The course runs down two valleys. First the Glenridding Valley and as we turn at the end it is with a nod to the peaks of Catstye Cam and above it the great Helvellyn him/herself. Then we pop into the Grisedale valley, with Helvellyn now on our right as we head out towards the likes of Dollywagon Pike.

Finally we’re off the rocky bridleways and the mud, on to much more substantial hard packed gravel tracks and finally another section of my beloved tarmac at the end.

As I head back in to Glenridding it is odd to see L there cheering me on but it’s very welcome. Although I’m a little gutted I didn't catch her, as I did at Cartmel last year on our last Lakeland Trails expedition. When she did assist by taking a wrong turn.

1:17:56 is an adequate time and 151th out of 366 is a more than adequate position for a non-fell runner who steps around all the rocks rather than plummeting over the top of them like the experts do.

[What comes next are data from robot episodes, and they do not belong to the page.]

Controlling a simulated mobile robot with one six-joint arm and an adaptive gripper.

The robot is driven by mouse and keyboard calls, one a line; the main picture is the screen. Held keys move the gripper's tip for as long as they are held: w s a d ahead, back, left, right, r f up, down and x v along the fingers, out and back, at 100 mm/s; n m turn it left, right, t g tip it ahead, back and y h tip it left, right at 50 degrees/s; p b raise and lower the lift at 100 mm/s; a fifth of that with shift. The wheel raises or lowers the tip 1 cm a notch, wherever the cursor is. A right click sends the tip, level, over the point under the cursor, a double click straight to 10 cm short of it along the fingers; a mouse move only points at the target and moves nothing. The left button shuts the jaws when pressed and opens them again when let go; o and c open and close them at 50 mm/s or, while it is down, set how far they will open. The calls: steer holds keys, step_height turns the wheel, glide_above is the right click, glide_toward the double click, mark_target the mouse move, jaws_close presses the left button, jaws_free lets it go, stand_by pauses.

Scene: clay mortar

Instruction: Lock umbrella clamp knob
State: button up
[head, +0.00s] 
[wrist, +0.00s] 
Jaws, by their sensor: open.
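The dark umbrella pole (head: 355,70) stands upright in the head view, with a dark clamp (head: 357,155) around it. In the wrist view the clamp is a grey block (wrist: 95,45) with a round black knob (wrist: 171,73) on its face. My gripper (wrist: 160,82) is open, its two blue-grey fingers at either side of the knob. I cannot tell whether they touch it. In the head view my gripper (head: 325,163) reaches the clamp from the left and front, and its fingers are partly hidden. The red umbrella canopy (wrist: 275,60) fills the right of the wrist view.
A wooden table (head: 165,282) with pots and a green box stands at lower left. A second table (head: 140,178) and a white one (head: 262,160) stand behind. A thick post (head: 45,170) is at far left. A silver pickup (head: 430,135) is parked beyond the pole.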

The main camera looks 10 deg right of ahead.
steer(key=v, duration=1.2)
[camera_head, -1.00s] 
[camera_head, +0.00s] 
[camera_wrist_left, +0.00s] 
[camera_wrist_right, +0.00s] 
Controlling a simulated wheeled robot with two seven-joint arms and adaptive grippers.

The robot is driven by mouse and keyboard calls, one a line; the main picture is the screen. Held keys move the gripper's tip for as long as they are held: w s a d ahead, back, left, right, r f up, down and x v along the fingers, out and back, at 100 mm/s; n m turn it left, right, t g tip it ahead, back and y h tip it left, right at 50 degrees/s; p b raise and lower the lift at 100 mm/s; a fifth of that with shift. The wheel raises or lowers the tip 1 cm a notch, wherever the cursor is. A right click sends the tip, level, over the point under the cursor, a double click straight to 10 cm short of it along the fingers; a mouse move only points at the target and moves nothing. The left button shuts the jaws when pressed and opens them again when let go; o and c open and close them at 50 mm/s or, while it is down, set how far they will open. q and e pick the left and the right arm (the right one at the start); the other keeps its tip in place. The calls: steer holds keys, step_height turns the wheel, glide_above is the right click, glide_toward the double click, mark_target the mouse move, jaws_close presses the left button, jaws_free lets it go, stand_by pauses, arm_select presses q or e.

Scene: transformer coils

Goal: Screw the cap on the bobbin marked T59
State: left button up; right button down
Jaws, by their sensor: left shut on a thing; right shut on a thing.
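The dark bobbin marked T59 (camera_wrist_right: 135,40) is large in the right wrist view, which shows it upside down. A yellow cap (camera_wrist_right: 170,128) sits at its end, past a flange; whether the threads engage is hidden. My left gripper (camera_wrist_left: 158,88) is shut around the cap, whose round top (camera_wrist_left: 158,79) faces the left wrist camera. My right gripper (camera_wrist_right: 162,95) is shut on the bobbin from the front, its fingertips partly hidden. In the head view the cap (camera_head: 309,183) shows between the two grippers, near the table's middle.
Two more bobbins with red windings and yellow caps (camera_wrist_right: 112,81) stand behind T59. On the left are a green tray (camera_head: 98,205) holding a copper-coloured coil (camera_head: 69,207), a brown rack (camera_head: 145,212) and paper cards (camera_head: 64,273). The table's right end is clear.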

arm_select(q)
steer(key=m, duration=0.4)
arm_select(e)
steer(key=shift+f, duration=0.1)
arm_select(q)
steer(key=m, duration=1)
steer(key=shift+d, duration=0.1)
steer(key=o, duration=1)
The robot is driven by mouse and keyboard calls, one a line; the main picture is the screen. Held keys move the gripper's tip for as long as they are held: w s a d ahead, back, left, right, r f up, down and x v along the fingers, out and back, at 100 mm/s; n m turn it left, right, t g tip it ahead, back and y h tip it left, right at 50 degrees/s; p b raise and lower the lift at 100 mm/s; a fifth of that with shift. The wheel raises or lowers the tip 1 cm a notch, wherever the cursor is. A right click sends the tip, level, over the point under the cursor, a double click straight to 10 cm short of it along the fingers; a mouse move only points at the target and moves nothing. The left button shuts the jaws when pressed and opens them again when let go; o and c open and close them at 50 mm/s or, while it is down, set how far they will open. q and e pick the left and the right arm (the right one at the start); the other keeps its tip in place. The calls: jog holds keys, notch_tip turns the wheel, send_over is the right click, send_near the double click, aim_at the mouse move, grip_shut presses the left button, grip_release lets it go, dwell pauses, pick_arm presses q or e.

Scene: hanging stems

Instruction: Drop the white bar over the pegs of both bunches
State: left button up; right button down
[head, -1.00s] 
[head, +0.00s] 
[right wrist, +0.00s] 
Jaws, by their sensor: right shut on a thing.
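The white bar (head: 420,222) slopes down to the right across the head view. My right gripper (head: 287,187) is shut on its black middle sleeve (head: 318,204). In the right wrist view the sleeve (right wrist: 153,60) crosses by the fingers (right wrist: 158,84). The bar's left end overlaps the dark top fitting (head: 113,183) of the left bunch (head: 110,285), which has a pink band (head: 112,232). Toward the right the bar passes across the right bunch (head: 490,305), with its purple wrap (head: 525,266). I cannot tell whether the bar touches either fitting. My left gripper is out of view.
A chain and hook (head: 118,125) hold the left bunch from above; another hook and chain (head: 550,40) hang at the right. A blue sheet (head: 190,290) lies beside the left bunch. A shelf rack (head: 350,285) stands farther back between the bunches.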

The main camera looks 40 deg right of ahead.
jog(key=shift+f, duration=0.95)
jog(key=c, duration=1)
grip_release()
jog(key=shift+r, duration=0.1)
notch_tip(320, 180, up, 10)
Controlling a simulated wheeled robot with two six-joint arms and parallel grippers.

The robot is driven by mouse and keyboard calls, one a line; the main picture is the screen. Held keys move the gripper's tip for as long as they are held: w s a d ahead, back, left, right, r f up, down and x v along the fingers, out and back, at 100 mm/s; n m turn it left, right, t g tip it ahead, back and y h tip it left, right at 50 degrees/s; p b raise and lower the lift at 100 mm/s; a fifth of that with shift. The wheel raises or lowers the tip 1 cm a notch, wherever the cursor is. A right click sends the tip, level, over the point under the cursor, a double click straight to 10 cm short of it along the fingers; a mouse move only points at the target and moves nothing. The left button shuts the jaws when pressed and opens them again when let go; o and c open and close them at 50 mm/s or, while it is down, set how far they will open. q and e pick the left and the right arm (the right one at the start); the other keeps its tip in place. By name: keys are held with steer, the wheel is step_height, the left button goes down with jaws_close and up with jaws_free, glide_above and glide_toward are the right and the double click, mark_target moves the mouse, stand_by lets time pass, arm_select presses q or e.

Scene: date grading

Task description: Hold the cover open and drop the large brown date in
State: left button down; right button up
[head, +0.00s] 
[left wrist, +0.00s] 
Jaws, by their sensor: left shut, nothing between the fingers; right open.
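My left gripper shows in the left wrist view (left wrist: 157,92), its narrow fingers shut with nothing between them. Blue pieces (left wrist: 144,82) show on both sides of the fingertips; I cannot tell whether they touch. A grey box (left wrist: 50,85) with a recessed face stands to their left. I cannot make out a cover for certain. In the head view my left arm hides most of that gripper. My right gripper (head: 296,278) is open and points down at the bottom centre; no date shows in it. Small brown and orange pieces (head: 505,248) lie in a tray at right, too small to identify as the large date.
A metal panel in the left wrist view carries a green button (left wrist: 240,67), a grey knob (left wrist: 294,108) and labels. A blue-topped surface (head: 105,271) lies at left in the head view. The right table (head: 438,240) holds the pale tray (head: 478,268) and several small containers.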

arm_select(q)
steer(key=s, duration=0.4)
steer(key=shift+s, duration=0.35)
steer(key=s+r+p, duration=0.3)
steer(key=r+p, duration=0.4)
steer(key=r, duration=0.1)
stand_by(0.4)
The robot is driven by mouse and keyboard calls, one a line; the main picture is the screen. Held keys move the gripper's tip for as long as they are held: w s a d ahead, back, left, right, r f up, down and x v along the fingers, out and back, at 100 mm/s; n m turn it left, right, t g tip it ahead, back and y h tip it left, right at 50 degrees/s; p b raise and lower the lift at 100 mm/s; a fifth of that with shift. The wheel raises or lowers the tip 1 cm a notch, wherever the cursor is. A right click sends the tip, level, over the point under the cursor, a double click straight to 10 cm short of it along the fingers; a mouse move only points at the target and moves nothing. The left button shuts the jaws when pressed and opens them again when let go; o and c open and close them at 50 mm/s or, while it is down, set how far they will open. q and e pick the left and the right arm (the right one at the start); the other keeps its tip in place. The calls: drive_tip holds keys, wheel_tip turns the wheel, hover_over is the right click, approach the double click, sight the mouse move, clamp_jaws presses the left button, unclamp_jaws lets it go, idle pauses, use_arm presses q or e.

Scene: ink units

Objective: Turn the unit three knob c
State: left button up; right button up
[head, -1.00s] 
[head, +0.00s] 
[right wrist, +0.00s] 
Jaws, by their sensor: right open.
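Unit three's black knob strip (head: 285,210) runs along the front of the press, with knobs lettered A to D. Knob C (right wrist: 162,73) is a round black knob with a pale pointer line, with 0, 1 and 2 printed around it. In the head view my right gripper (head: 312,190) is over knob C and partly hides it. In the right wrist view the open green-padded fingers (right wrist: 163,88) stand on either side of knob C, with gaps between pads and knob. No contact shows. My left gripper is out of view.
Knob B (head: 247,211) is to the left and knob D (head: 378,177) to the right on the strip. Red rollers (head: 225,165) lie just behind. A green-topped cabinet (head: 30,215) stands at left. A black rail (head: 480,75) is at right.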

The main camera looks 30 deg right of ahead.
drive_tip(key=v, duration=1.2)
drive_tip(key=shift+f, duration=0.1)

I tuck into the Kendal Mint Cake at the finish and wait for the spot prize draw, which neither of us have any luck with.

Well done Lakeland Trails. I consider their motto ‘Inspiring Races in Beautiful Places’ as I look at a woman at the finish holding a bloody hanky to her forehead and asking someone to text a photo of her before the bleeding stops... Nutters these fell runners but yep, I’m inspired. Where’s the next ROAD race? Ah, that’s after I’ve negotiated tomorrow.

We sit in the Old Dungeon Ghyll in our stylist black Hell-vellyn t-shirts, dodging the Guy Fawkes Night displays for Doggos sake. L looks wiped out although it doesn't quell her appetite for the pre-race chilli again. Less beer all round though and an earlier night, despite a few late interruptions for fireworks and noisy neighbours.